Qu’est-ce que le social media intelligence ?

Le social media intelligence « fait référence aux outils et aux solutions qui permettent aux entreprises de surveiller les différentes plateformes et conversations sur les médias sociaux, de réagir aux différents signaux reçus sur ces médias sociaux, et de les synthétiser ces réactions individuelles pour en déduire des tendances et des analyses fondées sur les besoins des utilisateurs » (Source : définition de Wikipédia – fr.wikipedia.org/wiki/Social_media_intelligence). Ces outils permettent donc de regrouper sur une même plateforme des nombreux contenus, généralement en temps quasi-réel, afin d’effectuer des traitements et des études. On peut ainsi définir le monitoring en ligne ou monitoring web, comme l’opération qui consiste à récupérer en temps réel des contenus en utilisant généralement des mots clés.

Quel est l’intérêt du social media intelligence ?

Le social media intelligence offre ainsi la possibilité d’observer les conversations en ligne et plus particulièrement celles sur les réseaux sociaux (Twitter, Facebook, commentaires sur les sites d’avis, vidéos Youtube, etc.).  Cela offre ainsi la possibilité à une marque de surveiller ce que l’on peut dire sur elle, réagir aux différents signaux reçus sur les réseaux sociaux. Cela permet ainsi de synthétiser des réactions individuelles par langue ou par marché par exemple pour en déduire des tendances, mais aussi être en capacité de gérer sa présence et sa réputation en ligne (répondre à des commentaires par exemple). Le social media intelligence propose ainsi tout un panel d’outils et des méthodologies au service de l’analyse marketing (connaissances des clientèles par exemple) à l’instar d’autres outils, tels que les sondages. L’intérêt de ce type d’analyse est également de détecter de nouveaux signaux faibles qui pourraient devenir de nouvelles tendances de consommation, ou bien par exemple des conversations, qui, non gérées, pourraient devenir préjudiciable à une marque.

En résumé, le social media intelligence « peut se définir comme la transformation de données brutes provenant de l’écoute du bruit sur les médias sociaux (mais également des médias traditionnels (…)) en information permettant aux acteurs économiques de prendre des décisions et d’agir dans de nombreux domaines (marketing, communication, innovation, relation client…) » (Source : www.atnetplanet.com/social-media-intelligence-cles).

Quelques applications possibles du social media intelligence

Les principaux outils permettent ainsi d’écouter ce qui peut être dit sur Internet.

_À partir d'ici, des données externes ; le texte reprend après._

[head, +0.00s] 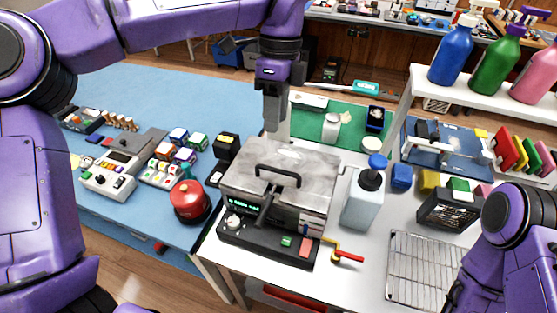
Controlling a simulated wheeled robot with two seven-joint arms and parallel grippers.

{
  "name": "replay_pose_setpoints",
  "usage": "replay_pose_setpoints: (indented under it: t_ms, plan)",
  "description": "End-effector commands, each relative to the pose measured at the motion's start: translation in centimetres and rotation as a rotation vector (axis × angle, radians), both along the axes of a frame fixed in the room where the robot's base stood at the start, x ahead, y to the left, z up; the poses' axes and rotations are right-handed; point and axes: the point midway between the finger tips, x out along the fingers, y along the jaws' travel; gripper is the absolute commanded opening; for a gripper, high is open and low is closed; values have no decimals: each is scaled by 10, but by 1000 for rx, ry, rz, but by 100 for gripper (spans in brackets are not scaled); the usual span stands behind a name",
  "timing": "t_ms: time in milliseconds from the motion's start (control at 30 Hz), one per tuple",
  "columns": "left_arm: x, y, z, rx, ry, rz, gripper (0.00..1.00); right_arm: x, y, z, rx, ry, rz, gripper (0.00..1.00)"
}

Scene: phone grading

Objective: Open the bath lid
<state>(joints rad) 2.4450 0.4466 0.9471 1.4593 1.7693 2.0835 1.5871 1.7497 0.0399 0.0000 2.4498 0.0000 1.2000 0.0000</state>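The bath (268,245) is a metal box with a dark control panel and a small green display, standing on the white table. Its grey metal lid (310,168) is down on top, with a black arched handle (278,170). My left gripper (276,132) points straight down, its grey fingers in front of the green mat and near the lid's far edge, away from the handle. The fingers show edge-on, so I cannot tell their opening or whether they touch the lid. My right arm (520,225) is at the lower right; its gripper is out of view.
A blue-capped bottle (362,198) stands close to the bath's right side. A red-handled valve (345,257) sticks out at its front right. A wire rack (420,265) lies further right. A red dome button (190,202) and a black box (226,149) are to the left.

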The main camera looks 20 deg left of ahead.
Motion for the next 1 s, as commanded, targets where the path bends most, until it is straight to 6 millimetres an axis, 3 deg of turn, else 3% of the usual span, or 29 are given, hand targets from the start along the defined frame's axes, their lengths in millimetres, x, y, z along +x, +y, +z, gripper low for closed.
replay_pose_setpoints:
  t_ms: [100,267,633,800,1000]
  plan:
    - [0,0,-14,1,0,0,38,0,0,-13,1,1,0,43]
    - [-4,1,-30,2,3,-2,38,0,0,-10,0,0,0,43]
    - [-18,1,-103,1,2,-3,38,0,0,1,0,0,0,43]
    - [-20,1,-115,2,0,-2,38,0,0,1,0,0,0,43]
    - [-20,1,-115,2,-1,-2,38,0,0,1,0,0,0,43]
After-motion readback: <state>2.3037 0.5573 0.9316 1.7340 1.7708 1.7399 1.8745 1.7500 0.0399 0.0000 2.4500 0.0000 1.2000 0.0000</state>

Les usages sont multiples, et en particulier :

  • Surveiller et protéger sa réputation en ligne (« e-reputation », crises d’images, bad buzz ) ;
  • Répondre aux sollicitations des consommateurs et des prospects (gestion de la relation client, social CRM);
  • Analyser le sentiment, c’est-à-dire par exemple de voir si les clients parlent positivement ou négativement des produits ;
  • Identifier des influenceurs et des prescripteurs autour de sa marque ou de ses produits ;
  • Mesurer l’impact en ligne d’opérations marketing ;
  • Veille concurrentielle ;
  • Audits d’image et de positionnement ;
  • Ou bien encore des analyses prédictives (détecter des signaux faibles, identifier de nouveaux besoins ou de nouvelles attentes, observer des nouvelles tendances…).

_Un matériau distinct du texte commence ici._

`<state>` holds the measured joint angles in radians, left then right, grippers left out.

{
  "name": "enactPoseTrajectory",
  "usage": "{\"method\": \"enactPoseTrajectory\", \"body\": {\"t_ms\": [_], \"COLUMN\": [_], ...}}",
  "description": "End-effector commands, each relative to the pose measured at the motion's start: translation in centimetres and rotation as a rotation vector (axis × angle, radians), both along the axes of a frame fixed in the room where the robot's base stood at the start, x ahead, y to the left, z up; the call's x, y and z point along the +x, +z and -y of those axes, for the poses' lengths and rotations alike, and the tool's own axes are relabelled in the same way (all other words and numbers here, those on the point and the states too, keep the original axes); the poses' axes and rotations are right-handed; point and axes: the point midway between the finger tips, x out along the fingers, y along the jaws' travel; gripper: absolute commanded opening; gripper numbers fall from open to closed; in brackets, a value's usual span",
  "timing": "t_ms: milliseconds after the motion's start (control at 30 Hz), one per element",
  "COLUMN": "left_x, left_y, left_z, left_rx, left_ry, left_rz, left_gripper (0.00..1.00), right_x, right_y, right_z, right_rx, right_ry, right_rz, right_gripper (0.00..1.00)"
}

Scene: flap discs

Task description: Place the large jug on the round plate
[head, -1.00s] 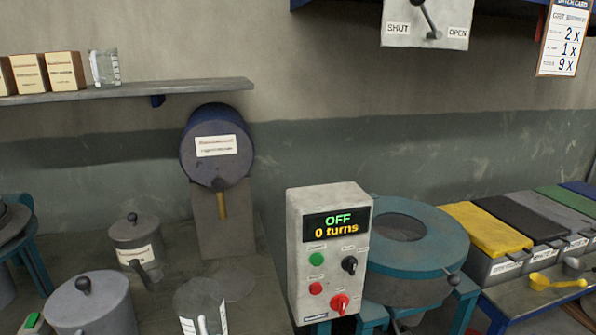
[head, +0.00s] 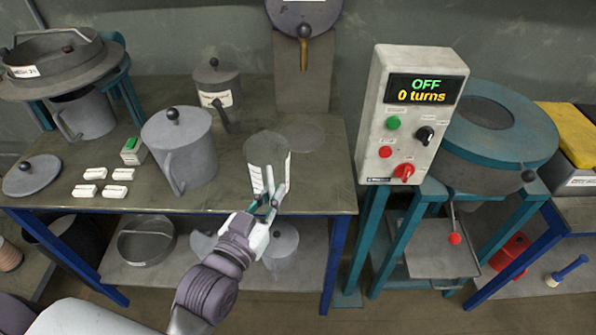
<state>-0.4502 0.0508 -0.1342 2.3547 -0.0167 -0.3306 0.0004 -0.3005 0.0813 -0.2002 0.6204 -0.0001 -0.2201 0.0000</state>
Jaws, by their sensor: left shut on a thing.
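My right gripper is not in view.
A grey lidded pot (head: 181,158) stands left of the jug, and a smaller labelled canister (head: 214,84) behind it. The control box (head: 410,115) rises to the right. Several white blocks (head: 95,173) lie at left.

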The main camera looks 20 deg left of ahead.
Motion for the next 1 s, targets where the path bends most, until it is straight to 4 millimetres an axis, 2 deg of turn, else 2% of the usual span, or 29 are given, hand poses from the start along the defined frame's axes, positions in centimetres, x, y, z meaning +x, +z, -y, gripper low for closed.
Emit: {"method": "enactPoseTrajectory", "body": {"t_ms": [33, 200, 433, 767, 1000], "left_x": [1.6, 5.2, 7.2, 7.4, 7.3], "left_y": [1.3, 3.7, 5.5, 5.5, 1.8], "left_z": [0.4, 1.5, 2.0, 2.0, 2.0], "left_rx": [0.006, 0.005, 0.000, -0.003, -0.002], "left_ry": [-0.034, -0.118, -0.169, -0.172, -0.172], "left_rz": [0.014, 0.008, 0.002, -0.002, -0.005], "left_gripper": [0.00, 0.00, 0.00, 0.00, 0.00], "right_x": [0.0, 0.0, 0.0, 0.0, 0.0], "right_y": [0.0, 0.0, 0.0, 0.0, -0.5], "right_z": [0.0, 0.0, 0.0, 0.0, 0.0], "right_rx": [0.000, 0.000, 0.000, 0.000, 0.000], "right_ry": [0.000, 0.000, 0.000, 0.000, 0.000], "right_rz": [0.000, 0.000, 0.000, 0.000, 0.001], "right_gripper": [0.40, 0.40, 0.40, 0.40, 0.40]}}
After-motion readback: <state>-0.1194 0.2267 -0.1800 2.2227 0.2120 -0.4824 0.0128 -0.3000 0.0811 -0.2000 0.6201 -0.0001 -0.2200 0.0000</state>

L’intérêt du social media intelligence avec les consommateurs

La société Synthesio, cabinet spécialisé dans l’analyse des réseaux sociaux, a publié un intéressant livre blanc montrant l’intérêt de ce type d’analyse pour entretenir son lien avec les consommateurs (Source : Utiliser la social intelligence pour améliorer l’expérience consommateur, Synthesio, avril 2014) . On peut citer 4 éléments utiles pour nourrir sa relation client :

  • Ecouter et dialoguer avec ses clients et ses prospects, et ainsi savoir mieux gérer sa relation avec les consommateurs ;
  • Utiliser les retours clients pour améliorer ses produits ;
  • Découvrir qui sont vraiment ses clients (profil des clients en particulier) ;
  • Enfin de récompenser ses ambassadeurs en ligne et ainsi établir une relation personnalisée avec ses porte-paroles les plus actifs.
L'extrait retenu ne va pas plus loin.